Hal yang sama juga terjadi pada PKT. Partai yang ikut mendirikan Republik Rakyat Tiongkok (RRT) pada 1 Oktober 1949 itu memegang kendali penuh atas negara, termasuk dari pemerintah, polisi, dan militer.
Selain itu, PKT juga memegang kendali atas media dan internet demi menghindari perbedaan pendapat dalam masyarakat.

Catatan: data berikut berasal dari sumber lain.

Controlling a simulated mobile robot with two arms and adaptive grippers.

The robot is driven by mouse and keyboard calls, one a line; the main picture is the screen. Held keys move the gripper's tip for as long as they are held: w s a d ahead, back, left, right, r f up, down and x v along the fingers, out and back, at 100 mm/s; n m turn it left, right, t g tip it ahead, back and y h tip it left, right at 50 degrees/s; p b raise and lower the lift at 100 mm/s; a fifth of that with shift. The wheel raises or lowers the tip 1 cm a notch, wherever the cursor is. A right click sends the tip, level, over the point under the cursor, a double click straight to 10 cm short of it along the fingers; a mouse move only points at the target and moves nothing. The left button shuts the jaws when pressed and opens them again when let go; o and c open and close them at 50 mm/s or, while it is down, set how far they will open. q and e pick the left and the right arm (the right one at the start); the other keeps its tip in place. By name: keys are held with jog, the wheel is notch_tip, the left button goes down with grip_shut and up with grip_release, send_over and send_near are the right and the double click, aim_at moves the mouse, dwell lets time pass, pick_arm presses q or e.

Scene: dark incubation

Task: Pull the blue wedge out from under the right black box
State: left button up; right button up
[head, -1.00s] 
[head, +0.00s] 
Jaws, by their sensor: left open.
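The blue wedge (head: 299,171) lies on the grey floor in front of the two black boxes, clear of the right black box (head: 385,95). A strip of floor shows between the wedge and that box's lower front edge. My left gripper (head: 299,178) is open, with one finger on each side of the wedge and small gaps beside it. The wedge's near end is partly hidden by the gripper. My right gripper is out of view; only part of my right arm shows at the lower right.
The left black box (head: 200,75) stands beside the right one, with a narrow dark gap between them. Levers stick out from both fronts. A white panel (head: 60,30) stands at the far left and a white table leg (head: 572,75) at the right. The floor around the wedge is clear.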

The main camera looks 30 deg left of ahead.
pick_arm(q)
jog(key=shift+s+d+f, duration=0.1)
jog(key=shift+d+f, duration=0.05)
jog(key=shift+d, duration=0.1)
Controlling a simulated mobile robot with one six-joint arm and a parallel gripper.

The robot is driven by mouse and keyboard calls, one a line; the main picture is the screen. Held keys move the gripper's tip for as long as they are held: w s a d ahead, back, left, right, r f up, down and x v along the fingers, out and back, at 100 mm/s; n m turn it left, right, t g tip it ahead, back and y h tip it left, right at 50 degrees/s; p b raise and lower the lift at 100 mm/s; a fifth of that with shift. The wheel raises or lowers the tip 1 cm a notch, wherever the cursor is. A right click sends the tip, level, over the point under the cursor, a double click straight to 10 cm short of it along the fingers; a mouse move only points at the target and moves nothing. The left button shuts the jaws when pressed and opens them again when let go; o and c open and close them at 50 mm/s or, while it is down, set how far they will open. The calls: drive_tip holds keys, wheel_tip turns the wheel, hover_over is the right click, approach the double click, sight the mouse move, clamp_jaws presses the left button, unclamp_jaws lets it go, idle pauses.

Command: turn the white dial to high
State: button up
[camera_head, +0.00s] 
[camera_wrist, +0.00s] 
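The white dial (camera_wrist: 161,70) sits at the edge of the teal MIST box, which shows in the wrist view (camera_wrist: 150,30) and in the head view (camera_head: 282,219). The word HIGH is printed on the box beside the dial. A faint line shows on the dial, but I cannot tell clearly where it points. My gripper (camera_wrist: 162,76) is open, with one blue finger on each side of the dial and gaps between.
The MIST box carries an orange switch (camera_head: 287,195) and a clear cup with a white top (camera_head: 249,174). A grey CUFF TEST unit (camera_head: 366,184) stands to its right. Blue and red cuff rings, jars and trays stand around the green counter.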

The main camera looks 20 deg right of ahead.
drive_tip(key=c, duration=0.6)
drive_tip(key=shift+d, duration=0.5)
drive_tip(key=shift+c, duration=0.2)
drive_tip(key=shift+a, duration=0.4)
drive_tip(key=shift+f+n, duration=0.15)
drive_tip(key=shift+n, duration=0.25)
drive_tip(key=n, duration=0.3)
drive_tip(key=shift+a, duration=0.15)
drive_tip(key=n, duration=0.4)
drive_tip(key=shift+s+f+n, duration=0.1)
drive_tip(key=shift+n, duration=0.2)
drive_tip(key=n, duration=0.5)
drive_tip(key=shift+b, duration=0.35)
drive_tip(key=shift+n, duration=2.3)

Hmm, sejahtera sih, tapi kan jadi enggak bebas dong masyarakatnya.
Terlepas dari perdebatan apakah lebih baik memilih kesejahteraan atau memilih kebebasan, saat ini nostalgia terkait era Orde Baru yang menawarkan kesejahteraan rupanya menjadi narasi politik yang cukup diminati.
Pada saat yang bersamaan, Golkar dapat mengambil keuntungan dari stigma yang saat ini berkembang, yakni masyarakat yang mulai menganggap era Reformasi telah gagal memperbaiki keadaan ekonomi.
Sebagai contoh, bermunculan slogan “Piye kabare le? Penak jamanku, to?” dapat ditafsirkan sebagai protes sosial, karena kondisi ekonomi semakin sulit.
Nah, bertemunya Golkar dengan PKT bisa jadi akan bernostalgia kalau dulu pernah berkuasa, sehingga memicu semangat Golkar untuk berkuasa kembali.
Toh, sekarang Golkar kan bukan lagi partai nasionalis, tapi juga partai berbasis religius. Kok bisa?
Buktinya, Golkar sedang mempraktekkan hadits yang berbunyi, “Uthlubul ilma walaw bishshiin”. Artinya, “Tuntutlah ilmu walaupun sampai ke negeri Tiongkok”. Hehehe. (I76)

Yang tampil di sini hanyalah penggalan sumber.